San Vicente Ferrer (1350-1419), patrono de Valencia, se ordenó
dominico en el Convento de Santo Domingo de Chinchilla. Así consta en la
Relación Topográfica encargada por Felipe II en 1575: “en este Convento hizo
profesión (…) y tomó el hábito”.
La biografía del santo, sin embargo, parece
contradecirlo: segundo de los ocho hijos de un notario, varios nobles apadrinaron
su bautizo, y a la tierna edad de siete años recibió la tonsura clerical y un
beneficio en la parroquia de Santo Tomás. Aun así, Chinchilla está llena de sus
huellas. O mejor, de ecos de sus huellas. Desapareció la gran estancia cuadrada
del Claustro donde dicen que se alojó en abril de 1411. Primero fue celda y
luego capilla barroca. Se accedía por una escalera circular de cantería. Fue
demolida en los años 80 del siglo XX, cuando se rehabilitó el edificio. Desaparecieron
también las manchas de sangre de sus mortificaciones, que aseguran que aún se
veían en la pared en 1845 y que no se borraban con nada. En el lado del
Evangelio de la Iglesia de Santa María del Salvador, hay un nicho donde estuvo
el púlpito desde el que predicaba. Tampoco se conserva. Desde allí lanzó
diatribas contra las mujeres chinchillanas, que habían cometido la tropelía de
adornarse el cabello con cintas de colores. Cuentan que se desplazaba montado
en un burro y que le seguía un grupo de fieles que se flagelaban por el camino.

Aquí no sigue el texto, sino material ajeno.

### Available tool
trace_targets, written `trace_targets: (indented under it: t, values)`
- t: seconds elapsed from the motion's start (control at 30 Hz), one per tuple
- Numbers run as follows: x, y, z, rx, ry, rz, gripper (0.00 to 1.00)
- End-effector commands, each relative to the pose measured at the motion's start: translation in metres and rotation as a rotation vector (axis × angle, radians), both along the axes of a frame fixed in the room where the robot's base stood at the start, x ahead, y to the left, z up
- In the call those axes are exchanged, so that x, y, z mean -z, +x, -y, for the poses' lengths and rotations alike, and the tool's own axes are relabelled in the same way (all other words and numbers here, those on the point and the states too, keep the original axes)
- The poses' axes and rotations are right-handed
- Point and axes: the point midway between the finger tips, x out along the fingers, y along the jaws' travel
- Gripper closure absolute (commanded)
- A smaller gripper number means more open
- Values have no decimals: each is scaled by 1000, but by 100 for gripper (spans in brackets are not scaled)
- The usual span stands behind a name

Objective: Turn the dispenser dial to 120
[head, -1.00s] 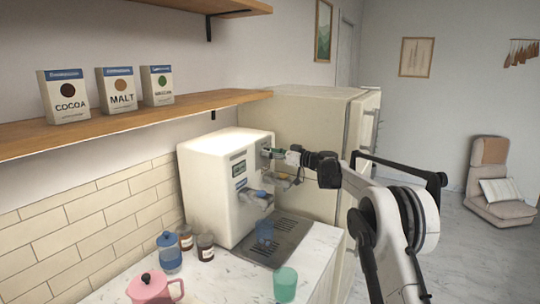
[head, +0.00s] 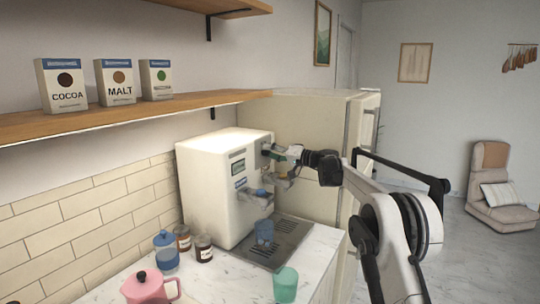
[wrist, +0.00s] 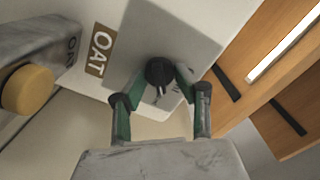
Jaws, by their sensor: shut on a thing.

Fue confesor de reyes y de papas, como no podía ser menos después de su precocidad
como sacerdote. Tomó partido con los perdedores en el Cisma de Occidente en
1380 y participó en Caspe en la elección del rey de Aragón. Pero a los 48 años,
estando muy enfermo en Aviñón, tuvo una visión que cambió su vida: en pleno
éxtasis, Jesús le anunció la inminente venida del Anticristo y le encomendó la
tarea de predicar por el mundo. Era a lo que se dedicaban las órdenes
mendicantes desde el siglo XIII, a instar a las masas a hacer penitencia,
dejarse de vicios y a cumplir con los sacramentos. Hacía milagros enarbolando
el índice, como si fuera una varita mágica. Donde le hacían poco caso, al
salir, sacudía las sandalias para no llevarse ni el polvo de la ciudad.